>> Begin GIVEN DATA

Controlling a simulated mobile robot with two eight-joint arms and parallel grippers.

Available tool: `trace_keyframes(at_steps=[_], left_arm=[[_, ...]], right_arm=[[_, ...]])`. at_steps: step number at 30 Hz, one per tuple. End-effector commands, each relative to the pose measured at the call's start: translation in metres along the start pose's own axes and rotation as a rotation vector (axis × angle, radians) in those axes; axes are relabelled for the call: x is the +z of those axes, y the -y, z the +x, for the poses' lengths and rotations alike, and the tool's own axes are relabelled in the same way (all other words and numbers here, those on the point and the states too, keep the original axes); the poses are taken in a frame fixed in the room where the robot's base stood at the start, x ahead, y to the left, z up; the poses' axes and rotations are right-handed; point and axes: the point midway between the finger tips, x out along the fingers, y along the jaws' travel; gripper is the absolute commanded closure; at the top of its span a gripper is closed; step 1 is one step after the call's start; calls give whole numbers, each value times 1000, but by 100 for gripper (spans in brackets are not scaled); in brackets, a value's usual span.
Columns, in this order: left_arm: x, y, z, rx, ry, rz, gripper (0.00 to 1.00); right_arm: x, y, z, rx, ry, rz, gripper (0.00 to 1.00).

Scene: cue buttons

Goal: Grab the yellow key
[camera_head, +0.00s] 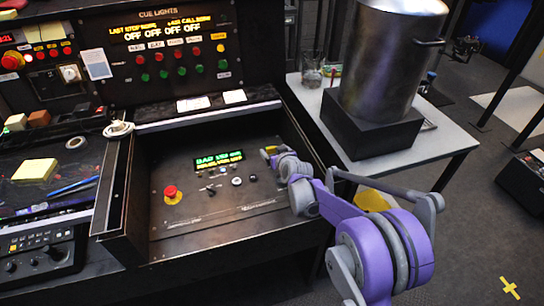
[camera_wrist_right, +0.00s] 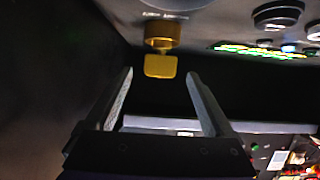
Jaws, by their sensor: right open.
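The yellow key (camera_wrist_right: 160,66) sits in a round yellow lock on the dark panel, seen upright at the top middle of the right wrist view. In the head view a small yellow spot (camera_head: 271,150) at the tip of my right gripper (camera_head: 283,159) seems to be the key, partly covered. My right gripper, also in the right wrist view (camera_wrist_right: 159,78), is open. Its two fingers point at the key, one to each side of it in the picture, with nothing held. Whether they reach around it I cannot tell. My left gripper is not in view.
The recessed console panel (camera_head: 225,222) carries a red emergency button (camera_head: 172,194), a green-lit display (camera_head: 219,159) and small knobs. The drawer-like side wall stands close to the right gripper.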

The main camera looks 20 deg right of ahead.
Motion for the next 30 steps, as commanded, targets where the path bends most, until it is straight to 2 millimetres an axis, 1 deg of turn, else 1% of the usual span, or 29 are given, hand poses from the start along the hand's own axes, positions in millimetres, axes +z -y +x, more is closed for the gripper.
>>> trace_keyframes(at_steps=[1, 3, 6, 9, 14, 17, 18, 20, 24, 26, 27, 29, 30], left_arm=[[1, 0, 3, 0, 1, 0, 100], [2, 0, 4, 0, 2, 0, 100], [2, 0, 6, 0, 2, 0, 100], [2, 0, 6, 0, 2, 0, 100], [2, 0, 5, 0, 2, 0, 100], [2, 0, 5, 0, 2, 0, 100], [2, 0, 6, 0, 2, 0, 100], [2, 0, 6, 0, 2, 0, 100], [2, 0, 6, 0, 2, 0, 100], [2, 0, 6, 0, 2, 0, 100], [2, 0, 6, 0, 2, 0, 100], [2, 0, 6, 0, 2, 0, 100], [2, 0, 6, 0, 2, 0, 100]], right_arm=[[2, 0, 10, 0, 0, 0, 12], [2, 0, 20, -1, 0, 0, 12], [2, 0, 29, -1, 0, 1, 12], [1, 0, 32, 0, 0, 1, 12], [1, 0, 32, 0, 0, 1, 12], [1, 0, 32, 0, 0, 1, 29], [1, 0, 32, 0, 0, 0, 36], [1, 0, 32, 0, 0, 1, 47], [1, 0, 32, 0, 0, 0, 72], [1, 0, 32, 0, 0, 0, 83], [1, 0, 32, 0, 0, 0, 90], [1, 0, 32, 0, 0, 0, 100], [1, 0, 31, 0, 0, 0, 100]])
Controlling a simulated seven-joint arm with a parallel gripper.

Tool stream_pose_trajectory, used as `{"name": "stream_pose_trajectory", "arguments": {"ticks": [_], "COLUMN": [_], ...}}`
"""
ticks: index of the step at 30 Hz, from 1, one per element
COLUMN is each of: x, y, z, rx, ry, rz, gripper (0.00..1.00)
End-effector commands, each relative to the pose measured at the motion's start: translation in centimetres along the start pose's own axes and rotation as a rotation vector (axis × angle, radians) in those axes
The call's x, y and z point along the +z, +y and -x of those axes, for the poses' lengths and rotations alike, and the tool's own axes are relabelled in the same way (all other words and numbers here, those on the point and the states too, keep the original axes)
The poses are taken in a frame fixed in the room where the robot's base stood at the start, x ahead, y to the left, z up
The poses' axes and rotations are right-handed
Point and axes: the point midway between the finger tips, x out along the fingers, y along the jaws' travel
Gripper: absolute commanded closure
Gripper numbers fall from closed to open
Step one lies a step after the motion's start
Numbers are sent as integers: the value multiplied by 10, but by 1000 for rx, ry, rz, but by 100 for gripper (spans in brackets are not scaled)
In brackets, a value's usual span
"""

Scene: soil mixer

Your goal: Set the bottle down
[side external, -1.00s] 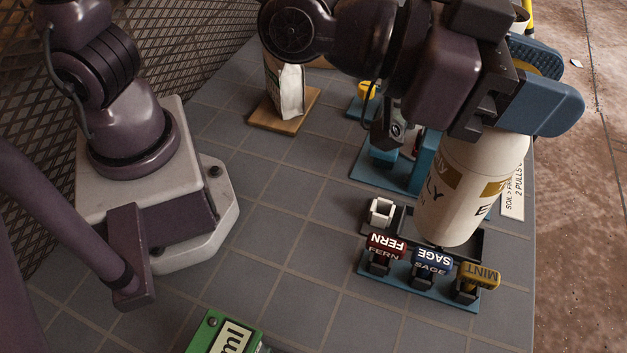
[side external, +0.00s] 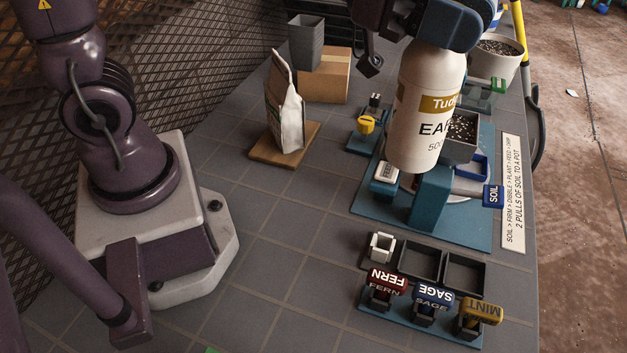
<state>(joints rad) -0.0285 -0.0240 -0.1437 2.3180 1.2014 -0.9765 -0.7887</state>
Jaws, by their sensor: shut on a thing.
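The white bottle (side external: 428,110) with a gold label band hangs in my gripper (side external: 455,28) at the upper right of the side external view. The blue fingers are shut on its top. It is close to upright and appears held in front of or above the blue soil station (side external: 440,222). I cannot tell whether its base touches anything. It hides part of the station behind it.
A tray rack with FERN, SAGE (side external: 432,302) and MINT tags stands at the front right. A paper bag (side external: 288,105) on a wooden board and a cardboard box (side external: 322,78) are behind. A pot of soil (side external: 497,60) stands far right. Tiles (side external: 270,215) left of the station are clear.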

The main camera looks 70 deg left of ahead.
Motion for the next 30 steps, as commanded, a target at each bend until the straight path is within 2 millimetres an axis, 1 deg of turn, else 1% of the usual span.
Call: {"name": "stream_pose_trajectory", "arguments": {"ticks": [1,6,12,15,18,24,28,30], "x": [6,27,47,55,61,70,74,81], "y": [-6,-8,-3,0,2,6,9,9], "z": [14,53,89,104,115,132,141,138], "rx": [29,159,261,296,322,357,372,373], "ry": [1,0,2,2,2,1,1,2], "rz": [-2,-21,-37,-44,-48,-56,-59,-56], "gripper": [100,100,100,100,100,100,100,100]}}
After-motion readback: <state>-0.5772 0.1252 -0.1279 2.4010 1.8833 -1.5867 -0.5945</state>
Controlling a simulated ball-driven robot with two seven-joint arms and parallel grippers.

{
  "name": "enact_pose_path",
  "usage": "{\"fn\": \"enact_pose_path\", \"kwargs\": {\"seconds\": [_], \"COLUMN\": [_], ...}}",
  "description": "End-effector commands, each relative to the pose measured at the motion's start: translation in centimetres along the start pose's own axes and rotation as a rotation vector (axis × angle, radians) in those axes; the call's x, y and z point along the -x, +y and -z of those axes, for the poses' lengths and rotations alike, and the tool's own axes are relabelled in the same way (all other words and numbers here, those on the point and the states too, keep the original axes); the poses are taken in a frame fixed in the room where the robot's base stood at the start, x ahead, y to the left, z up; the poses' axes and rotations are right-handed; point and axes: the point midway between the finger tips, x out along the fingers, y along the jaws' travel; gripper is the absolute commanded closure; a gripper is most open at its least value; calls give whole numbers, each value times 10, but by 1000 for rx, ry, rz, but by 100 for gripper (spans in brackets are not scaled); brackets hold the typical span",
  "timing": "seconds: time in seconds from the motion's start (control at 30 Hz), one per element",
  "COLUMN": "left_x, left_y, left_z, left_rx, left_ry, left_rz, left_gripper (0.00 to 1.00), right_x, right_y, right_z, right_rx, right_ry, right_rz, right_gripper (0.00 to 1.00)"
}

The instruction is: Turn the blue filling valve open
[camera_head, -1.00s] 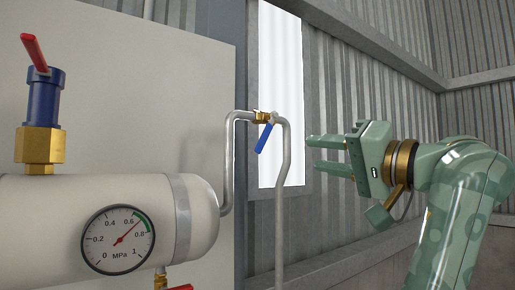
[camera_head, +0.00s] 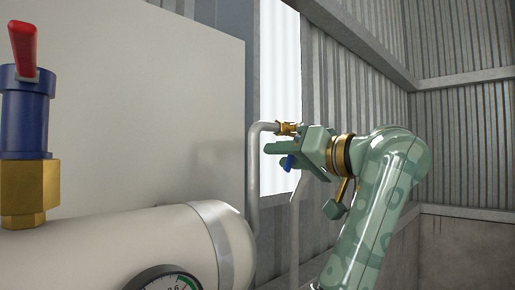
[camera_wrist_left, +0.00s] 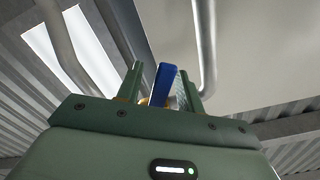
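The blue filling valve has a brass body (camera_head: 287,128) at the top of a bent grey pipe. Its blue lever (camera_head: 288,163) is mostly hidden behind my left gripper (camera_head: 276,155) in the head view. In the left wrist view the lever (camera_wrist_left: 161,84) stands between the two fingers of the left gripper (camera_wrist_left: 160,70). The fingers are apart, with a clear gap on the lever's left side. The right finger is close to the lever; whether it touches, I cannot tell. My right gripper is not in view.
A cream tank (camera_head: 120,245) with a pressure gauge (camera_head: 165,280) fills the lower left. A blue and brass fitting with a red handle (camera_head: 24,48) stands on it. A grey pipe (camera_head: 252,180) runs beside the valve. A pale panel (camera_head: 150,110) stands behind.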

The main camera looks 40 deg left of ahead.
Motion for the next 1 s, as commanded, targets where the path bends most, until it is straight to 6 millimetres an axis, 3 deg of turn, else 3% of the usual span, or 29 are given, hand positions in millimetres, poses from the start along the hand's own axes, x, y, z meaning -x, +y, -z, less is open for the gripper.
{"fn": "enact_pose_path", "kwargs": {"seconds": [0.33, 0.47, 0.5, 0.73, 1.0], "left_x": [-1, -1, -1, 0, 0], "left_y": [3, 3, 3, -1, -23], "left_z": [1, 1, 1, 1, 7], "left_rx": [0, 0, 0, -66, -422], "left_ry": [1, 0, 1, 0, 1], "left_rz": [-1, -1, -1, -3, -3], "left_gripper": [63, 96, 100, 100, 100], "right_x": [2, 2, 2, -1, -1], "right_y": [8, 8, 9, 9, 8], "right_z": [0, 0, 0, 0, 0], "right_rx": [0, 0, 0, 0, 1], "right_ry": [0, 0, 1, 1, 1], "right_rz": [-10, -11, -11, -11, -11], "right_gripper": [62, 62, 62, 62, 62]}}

>> End GIVEN DATA

• _INSTRUCTIONS FOR THE TASK_
Starting at the line that holds "Step one lies a step after the motion's start", copy each line exactly and stop after the line that holds "Your goal: Set the bottle down".

• _ANSWER TO THE PROBLEM_
Step one lies a step after the motion's start
Numbers are sent as integers: the value multiplied by 10, but by 1000 for rx, ry, rz, but by 100 for gripper (spans in brackets are not scaled)
In brackets, a value's usual span
"""

Scene: soil mixer

Your goal: Set the bottle down

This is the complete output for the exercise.